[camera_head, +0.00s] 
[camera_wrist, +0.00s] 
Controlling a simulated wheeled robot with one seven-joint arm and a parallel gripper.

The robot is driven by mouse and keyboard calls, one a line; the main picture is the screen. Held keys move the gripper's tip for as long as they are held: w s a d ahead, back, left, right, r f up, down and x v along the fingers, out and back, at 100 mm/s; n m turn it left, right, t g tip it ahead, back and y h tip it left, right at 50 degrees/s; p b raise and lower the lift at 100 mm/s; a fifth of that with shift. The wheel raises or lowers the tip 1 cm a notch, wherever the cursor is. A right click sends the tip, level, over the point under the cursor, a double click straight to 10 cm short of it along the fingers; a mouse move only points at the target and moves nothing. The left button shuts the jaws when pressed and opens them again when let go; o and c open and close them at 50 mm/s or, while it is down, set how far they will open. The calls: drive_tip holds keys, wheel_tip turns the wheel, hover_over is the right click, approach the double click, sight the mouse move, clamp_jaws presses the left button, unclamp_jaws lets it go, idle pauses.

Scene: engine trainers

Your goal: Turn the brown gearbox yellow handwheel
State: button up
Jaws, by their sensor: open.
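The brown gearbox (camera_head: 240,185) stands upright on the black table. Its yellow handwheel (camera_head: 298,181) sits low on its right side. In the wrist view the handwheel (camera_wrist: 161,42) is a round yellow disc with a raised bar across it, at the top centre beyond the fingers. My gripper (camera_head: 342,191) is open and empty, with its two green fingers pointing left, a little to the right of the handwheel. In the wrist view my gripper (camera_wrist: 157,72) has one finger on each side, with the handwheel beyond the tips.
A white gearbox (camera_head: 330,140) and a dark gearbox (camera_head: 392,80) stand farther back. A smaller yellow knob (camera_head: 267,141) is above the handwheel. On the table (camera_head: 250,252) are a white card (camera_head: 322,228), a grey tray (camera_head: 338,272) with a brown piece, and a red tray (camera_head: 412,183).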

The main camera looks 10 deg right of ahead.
****************
Reproduce, please, the lines of the material from its first line down to the line containing "Controlling a simulated", keeping both ends and nothing beyond them.

[camera_head, +0.00s] 
[camera_wrist, +0.00s] 
Controlling a simulated wheeled robot with one seven-joint arm and a parallel gripper.

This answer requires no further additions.